Luke 1:35: The Holy Spirit will come upon you, and the power of the Most High will overshadow you; therefore the child to be born will be called holy—the Son of God.

The birth of spirit into flesh leads to the resurrection of flesh into spirit, yet with a physicality, a glory, that did not exist before, and could never exist without the Incarnation.

Jesus’ spiritual being was made physical by the same overshadowing that brooded over the waters and brought life out of the void. Incarnation put Him in the middle of space and time, into an unfolding of history.

But wait—why create a physical world in the first place? Almost every other religion rejects “crude matter” in favor of some spiritual ideal. God seems to love it—enough to create, redeem, and eventually transform it into something the very rocks and trees, even angels in heaven, long to see.

Back to the unfolding of history, which in time included me. Like every born-again soul, I was once walking around this world, dead in trespasses and sins, as clueless as that dark, hovered-over void. Yet the Spirit was brooding over me. In a moment, my unsuspecting self quickened. I was “inspiritualized” into eternity as Jesus was incarnated into time, and by the same power. The birth of spirit into flesh leads to the resurrection of flesh into spirit, yet with a physicality, a glory, that did not exist before, and could never exist without the Incarnation.

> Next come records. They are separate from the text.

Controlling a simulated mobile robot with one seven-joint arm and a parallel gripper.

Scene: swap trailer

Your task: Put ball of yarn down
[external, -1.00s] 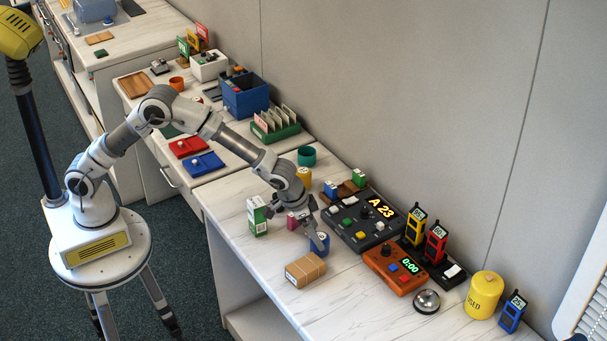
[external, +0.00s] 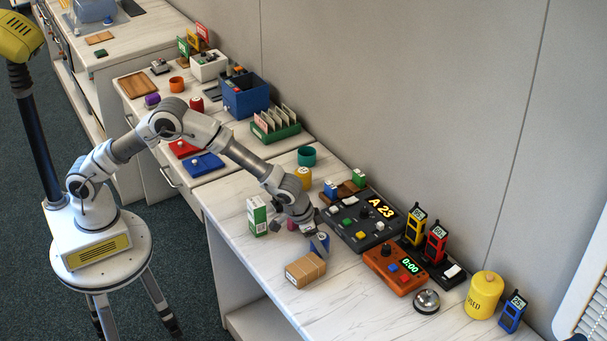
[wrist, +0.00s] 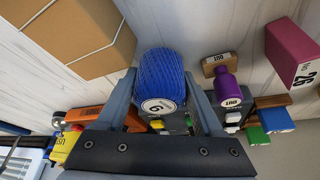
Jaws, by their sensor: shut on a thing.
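The ball of yarn (wrist: 162,72) is blue and ribbed, with a white round label on its near end. My gripper (wrist: 160,92) is shut on it, one finger on each side, in the wrist view. In the external view my gripper (external: 312,237) is low over the front counter, and only part of the blue yarn (external: 322,243) shows beside the fingers. It is between the cardboard box and the black console. I cannot tell whether the yarn touches the counter.
The cardboard box (external: 305,270) stands close in front of my gripper. The black console (external: 364,219) and orange timer (external: 395,266) are to the right. A green-and-white carton (external: 257,215) stands to the left. Bare counter (external: 342,292) lies right of the cardboard box.

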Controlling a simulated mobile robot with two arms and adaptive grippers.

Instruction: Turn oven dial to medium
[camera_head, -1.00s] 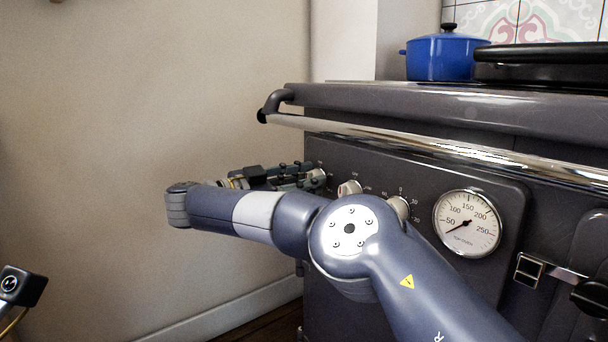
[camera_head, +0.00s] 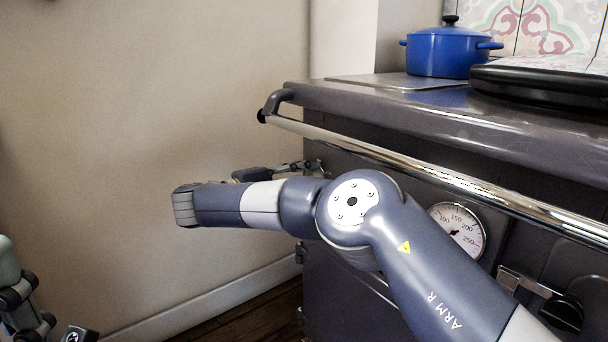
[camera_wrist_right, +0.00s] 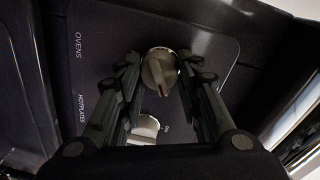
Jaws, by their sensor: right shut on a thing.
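The oven dial (camera_wrist_right: 160,68) is a pale round knob on the dark panel, beside the word OVENS in the right wrist view. My right gripper (camera_wrist_right: 158,72) has its fingers on both sides of this knob and is shut on it. In the head view my right gripper (camera_head: 314,168) reaches the panel's far left end, where the knob is mostly hidden. A second pale knob (camera_wrist_right: 146,129) sits beside the word HOTPLATES. The dial's setting marks are too dark to read. Part of my left arm's end (camera_head: 22,295) shows at lower left; its jaw opening cannot be made out.
A chrome rail (camera_head: 400,172) runs along the stove front, just above my right arm. A round temperature gauge (camera_head: 457,232) is partly behind that arm. A blue pot (camera_head: 444,54) stands on the stove top. The beige wall (camera_head: 150,90) is at left.

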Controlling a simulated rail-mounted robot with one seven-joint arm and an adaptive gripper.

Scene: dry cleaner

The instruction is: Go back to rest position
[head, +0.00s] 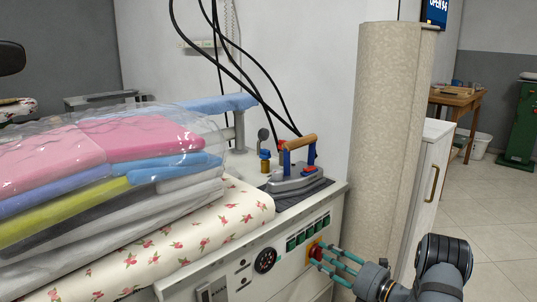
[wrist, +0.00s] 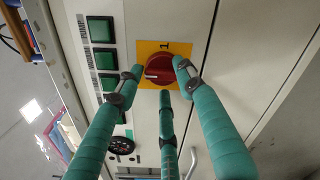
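My gripper (head: 322,256) has three teal-wrapped fingers and is at the front panel of the ironing station (head: 232,277). In the wrist view, my gripper (wrist: 160,76) has its fingers spread around a red rotary knob (wrist: 159,69) on a yellow plate (wrist: 152,48). The fingertips are parted and very near the knob's edge; whether any touches it is unclear. A "1" mark shows on the plate. In the head view the red knob (head: 313,251) is partly hidden by the fingers.
An iron (head: 297,172) with a wooden handle rests on top of the station, with black cables above. Wrapped folded laundry (head: 110,170) lies at left. A beige column (head: 390,130) and a white cabinet (head: 428,180) stand close by my arm. Tiled floor is clear at right.

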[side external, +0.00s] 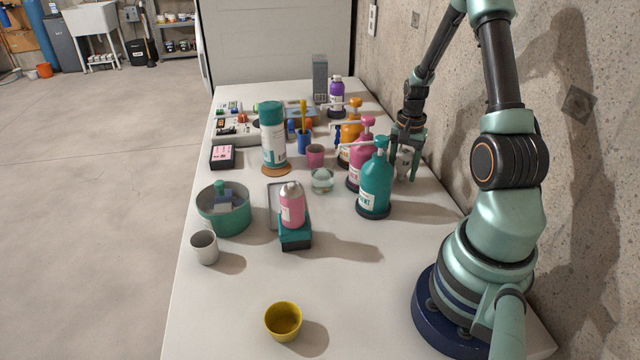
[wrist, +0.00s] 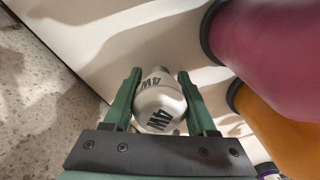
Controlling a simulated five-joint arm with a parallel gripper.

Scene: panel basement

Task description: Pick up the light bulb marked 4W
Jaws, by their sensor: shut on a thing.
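The light bulb is white with dark "4W" lettering, and it sits between my two green fingers in the wrist view (wrist: 160,103). My gripper (wrist: 158,82) is shut on it. In the side view, my gripper (side external: 408,160) is low near the wall edge of the table, behind the teal and pink pump bottles. The white bulb (side external: 404,162) shows partly there between the fingers. I cannot tell whether the bulb touches the table.
A teal pump bottle (side external: 375,185), a pink pump bottle (side external: 362,160) and an orange bottle (side external: 349,140) stand close beside my gripper. The concrete wall (side external: 450,130) is close on the other side. The table's front (side external: 230,310) is mostly clear, with a yellow cup (side external: 283,322).

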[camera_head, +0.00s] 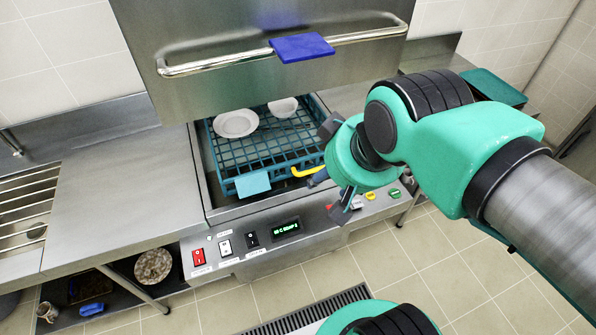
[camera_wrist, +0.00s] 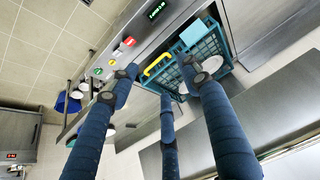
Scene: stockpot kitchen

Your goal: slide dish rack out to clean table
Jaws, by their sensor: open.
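The teal dish rack (camera_head: 225,170) sits in the dishwasher bay under a raised steel hood (camera_head: 225,75). It holds a white plate (camera_head: 236,123) and a smaller white dish (camera_head: 283,107). A light-blue cloth (camera_head: 252,184) hangs at its front left, and a yellow handle (camera_head: 305,171) is at its front right. My gripper (camera_head: 334,168) is open beside the rack's front right, near the handle. In the wrist view the handle (camera_wrist: 157,66) and rack (camera_wrist: 222,52) show beyond the spread fingers (camera_wrist: 156,76). I cannot tell whether a finger touches the handle.
A bare steel counter (camera_head: 125,190) adjoins the machine on the left, with a slatted section (camera_head: 22,205) at its far end. A teal tray (camera_head: 495,88) lies on the right-hand counter. The control panel (camera_head: 300,235) lies below the bay. A blue pad (camera_head: 302,47) hangs on the hood handle.

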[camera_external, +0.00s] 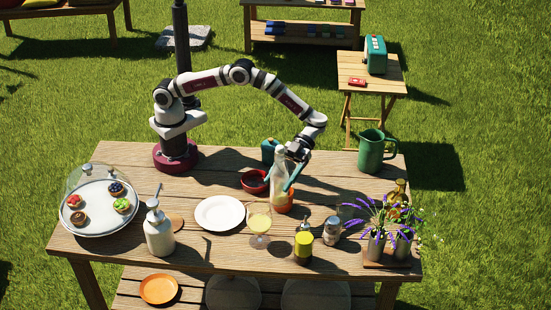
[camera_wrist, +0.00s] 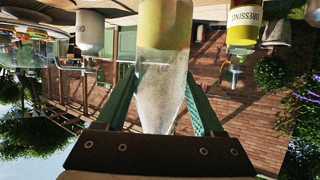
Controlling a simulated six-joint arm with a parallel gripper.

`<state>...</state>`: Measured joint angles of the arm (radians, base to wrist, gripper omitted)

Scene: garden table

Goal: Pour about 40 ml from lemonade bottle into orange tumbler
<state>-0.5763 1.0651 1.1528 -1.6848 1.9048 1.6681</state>
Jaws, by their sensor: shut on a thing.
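The lemonade bottle (camera_external: 280,169) is clear, with pale yellow liquid in its lower part. My gripper (camera_external: 283,177) is shut on it, one green finger on each side. In the wrist view, which is upside down, the bottle (camera_wrist: 163,75) stands between the fingers, its neck toward the palm; it looks about upright. The orange tumbler (camera_external: 284,208) shows at the bottle's lower end in the external view. The two overlap there, so I cannot tell whether they touch. I cannot make out the tumbler in the wrist view.
A stemmed glass (camera_external: 258,222) of yellow drink, a white plate (camera_external: 220,212) and a red bowl (camera_external: 252,186) stand left of the bottle. A dressing bottle (camera_external: 303,247), a shaker (camera_external: 332,231) and flower vases (camera_external: 376,247) stand right. A green pitcher (camera_external: 371,153) is at the back.

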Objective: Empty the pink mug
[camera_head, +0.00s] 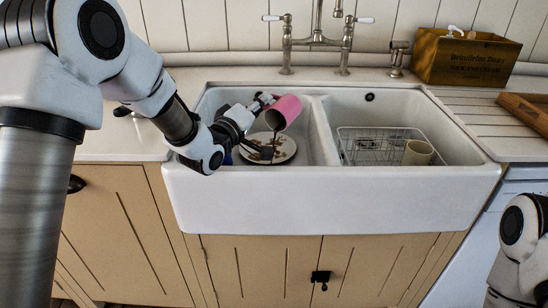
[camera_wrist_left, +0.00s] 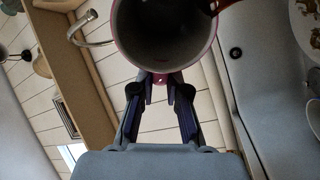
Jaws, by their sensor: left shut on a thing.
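The pink mug (camera_head: 287,108) is held tilted over the left basin of the white sink (camera_head: 330,200). Its mouth faces down and to the left in the head view. A dark streak runs down from its rim towards a patterned plate (camera_head: 284,148) on the basin floor. My left gripper (camera_head: 262,103) is shut on the mug. In the left wrist view its fingers (camera_wrist_left: 160,82) close at the pink mug's (camera_wrist_left: 113,40) near side, and I see into its grey inside. Something dark brown shows at the rim, top right. My right gripper is out of view.
The right basin holds a wire rack (camera_head: 365,148) and a beige cup (camera_head: 418,152). A tap (camera_head: 317,40) and soap dispenser (camera_head: 396,58) stand behind the sink. A wooden box (camera_head: 465,58) stands at the back right. The ribbed drainboard (camera_head: 470,110) is mostly clear.

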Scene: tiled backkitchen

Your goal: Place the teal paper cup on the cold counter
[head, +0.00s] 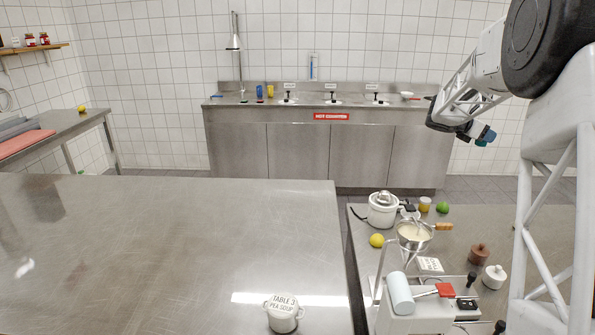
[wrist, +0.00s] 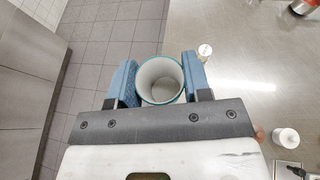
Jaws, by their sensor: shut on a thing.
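The teal paper cup (wrist: 143,93) is held between the two blue fingers of my gripper (wrist: 160,85) in the wrist view. I look into its white inside, ringed by a teal rim; it looks empty. In the head view my gripper (head: 472,132) is raised at the right, and the cup (head: 486,137) is a small teal shape at its end, partly hidden. No counter carries a label that I can read as the cold counter. A steel counter (head: 310,150) with a red sign stands at the back wall. A broad steel counter (head: 150,240) fills the left foreground.
The left foreground counter is mostly clear.

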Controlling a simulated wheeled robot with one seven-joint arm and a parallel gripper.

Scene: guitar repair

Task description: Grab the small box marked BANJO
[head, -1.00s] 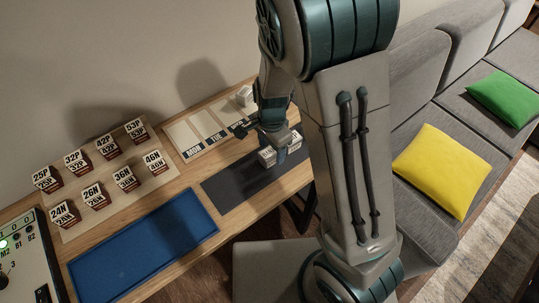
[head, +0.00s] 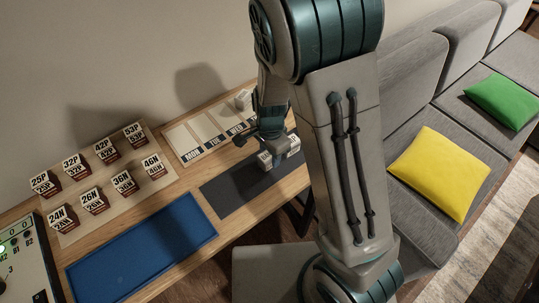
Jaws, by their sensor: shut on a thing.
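Small white boxes sit at the dark grey mat (head: 232,192) on the wooden table. One white box (head: 264,160) shows at the left of my gripper, and another (head: 294,146) shows at its right, partly hidden by the arm. Their print is too small to read, so I cannot tell which is marked BANJO. My gripper (head: 276,151) is down at these boxes, pointing downward, and is shut on a small white box. The fingers are partly hidden, and I cannot make out exactly which box they hold.
A blue tray (head: 140,248) lies left of the mat. Several labelled boxes stand on a beige board (head: 110,183) farther left. A grey sofa (head: 420,90) stands at right.

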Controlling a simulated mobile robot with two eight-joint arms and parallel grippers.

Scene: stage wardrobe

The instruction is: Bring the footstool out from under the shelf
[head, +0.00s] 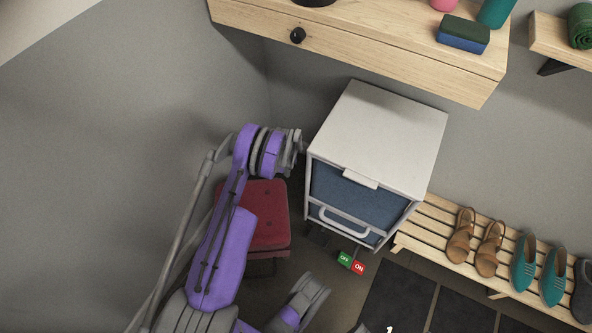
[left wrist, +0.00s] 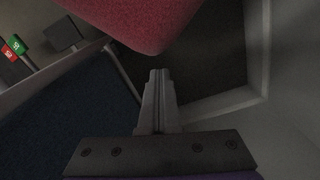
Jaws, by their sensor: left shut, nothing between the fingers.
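The footstool (head: 268,218) has a dark red cushioned top and stands on the floor, left of a white drawer unit. My left arm covers its left part. The footstool's red cushion (left wrist: 140,18) also fills the top middle of the left wrist view. My left gripper (left wrist: 158,78) is shut and empty, with its fingertips close to the cushion in that picture; I cannot tell if they touch. In the head view my wrist is beside the drawer unit, behind the stool, and the fingertips are hidden. A pale wooden shelf (head: 370,52) with a black knob is at the top.
The white unit (head: 385,135) with a blue drawer (head: 360,195) stands close right of the stool. A green and red on/off switch (head: 351,263) is near its foot. A slatted shoe rack (head: 430,222) stands right. Grey wall is at left.

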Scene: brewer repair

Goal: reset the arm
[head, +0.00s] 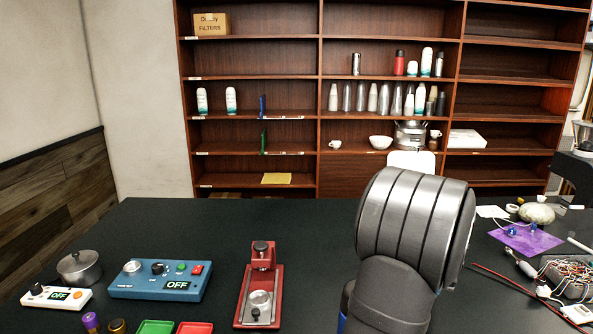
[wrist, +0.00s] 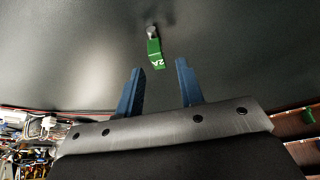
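In the wrist view my gripper (wrist: 159,63) shows two blue fingers spread apart with nothing between them. A green tag marked 2A (wrist: 154,54), with a small dark grey end, shows beyond the fingertips against a dark surface. The fingers look apart from it; how far off it is I cannot tell. In the head view a large grey link of my arm stands at the right of centre, over the black table (head: 190,222), and hides what is behind it. The fingers cannot be made out there.
Green (head: 156,327) and red (head: 195,328) trays lie at the front. Wires and electronics (head: 570,275) crowd the right. Shelves (head: 250,60) stand behind.

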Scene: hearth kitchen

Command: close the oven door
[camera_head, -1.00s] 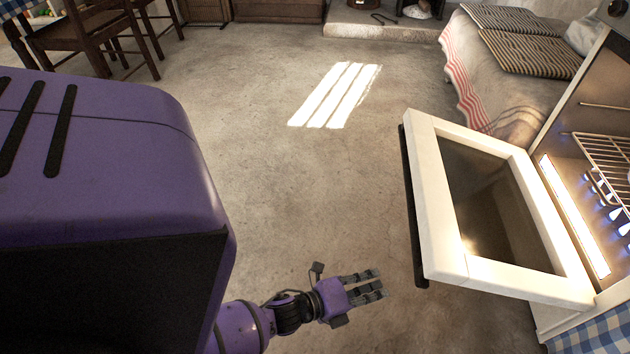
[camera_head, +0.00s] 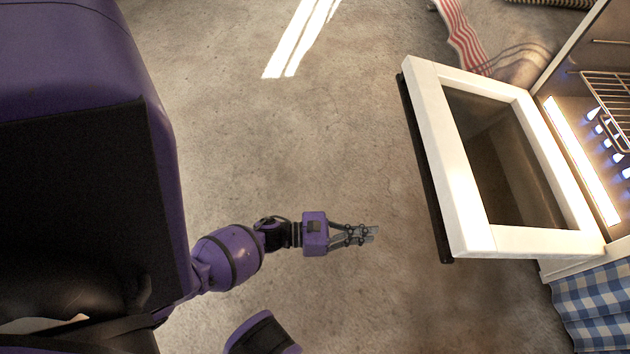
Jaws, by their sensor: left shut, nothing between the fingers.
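The oven door (camera_head: 462,190) is open in the head view. It lies folded down from the oven (camera_head: 596,140) at the right, with a white frame, a dark glass pane and a dark handle bar (camera_head: 424,170) along its outer left edge. My left gripper (camera_head: 372,233) is left of the door, over the floor, with its fingers pointing right toward the handle side. It is shut and empty, with a clear gap to the door. My right gripper does not show.
Blue flames burn inside the oven beside a wire rack (camera_head: 606,98). A blue checked cloth (camera_head: 594,308) hangs below the oven at the lower right. A red-striped cloth (camera_head: 461,36) shows beyond the door. The concrete floor (camera_head: 330,140) left of the door is clear.

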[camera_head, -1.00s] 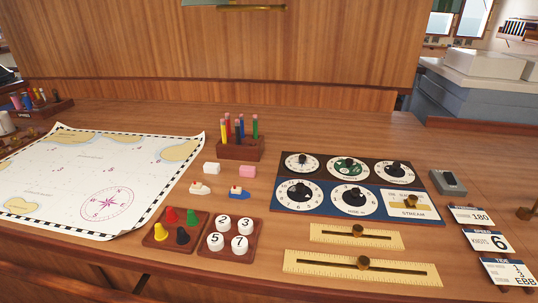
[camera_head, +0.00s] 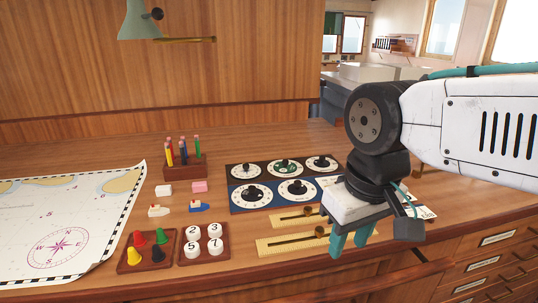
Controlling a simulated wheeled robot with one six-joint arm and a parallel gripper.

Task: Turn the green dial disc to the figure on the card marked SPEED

It’s not scientific, but life itself remains outside the reach of science. We know how life proceeds and how it ends, how growth occurs, how strength declines, how breath departs and bodies decay. But we don’t know what life is, and we can’t identify the one force that holds its billions of particles and processes together. Actually, the depth of what we don’t know scientifically is staggering. All our advances of the last 6,000 years have only scratched the surface. They are tangents; the mystery of life itself eludes us.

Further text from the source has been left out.